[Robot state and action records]
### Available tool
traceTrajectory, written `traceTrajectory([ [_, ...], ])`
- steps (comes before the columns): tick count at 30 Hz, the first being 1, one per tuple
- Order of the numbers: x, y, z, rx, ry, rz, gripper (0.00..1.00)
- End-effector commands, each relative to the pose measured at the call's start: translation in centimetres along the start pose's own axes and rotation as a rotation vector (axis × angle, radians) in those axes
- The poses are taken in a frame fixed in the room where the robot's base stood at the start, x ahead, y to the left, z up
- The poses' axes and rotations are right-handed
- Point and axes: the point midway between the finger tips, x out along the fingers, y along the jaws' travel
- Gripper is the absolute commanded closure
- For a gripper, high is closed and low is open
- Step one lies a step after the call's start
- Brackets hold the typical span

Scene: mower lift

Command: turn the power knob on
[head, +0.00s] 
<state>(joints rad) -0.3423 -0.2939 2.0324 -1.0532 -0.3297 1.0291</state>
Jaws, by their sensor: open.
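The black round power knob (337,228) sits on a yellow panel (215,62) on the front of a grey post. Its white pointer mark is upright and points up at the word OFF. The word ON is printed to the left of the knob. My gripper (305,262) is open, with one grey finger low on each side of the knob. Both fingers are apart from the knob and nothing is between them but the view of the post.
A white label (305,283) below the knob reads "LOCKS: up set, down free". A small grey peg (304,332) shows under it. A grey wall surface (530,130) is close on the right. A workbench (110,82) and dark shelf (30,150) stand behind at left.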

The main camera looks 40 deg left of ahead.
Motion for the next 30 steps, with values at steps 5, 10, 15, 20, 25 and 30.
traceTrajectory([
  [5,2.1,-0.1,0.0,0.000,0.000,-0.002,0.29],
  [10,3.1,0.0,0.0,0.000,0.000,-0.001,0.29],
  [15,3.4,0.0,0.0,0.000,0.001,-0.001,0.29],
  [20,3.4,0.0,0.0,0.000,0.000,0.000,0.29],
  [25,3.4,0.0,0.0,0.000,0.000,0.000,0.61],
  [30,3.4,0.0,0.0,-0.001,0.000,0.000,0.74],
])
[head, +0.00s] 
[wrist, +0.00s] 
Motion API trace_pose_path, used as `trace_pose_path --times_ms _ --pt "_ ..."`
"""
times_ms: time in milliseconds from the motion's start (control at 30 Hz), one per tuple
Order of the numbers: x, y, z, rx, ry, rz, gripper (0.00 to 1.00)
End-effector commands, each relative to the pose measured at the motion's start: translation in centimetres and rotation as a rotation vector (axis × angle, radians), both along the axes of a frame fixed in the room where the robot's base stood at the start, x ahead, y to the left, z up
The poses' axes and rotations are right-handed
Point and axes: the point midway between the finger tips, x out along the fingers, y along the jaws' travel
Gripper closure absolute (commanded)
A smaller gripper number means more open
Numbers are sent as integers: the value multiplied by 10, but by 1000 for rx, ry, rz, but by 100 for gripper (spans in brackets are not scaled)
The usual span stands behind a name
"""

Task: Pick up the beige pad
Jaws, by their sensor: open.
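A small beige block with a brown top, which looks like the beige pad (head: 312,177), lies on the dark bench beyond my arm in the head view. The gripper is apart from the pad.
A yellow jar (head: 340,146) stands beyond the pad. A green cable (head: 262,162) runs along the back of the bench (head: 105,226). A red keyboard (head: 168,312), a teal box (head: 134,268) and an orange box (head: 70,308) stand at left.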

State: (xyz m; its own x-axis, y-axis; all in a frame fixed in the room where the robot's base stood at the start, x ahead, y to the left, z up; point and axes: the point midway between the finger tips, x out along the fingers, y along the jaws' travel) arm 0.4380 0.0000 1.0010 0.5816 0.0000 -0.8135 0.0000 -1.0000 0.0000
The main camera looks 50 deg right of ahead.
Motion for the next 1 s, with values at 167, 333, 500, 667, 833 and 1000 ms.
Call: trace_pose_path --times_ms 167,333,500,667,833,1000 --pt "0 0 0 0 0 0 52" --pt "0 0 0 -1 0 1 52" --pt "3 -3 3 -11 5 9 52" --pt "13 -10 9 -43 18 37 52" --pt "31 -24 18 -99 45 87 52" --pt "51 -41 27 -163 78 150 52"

▶ [Given problem]
Return nothing except the number of lines that include the string "closure".

▶ [Final result]
2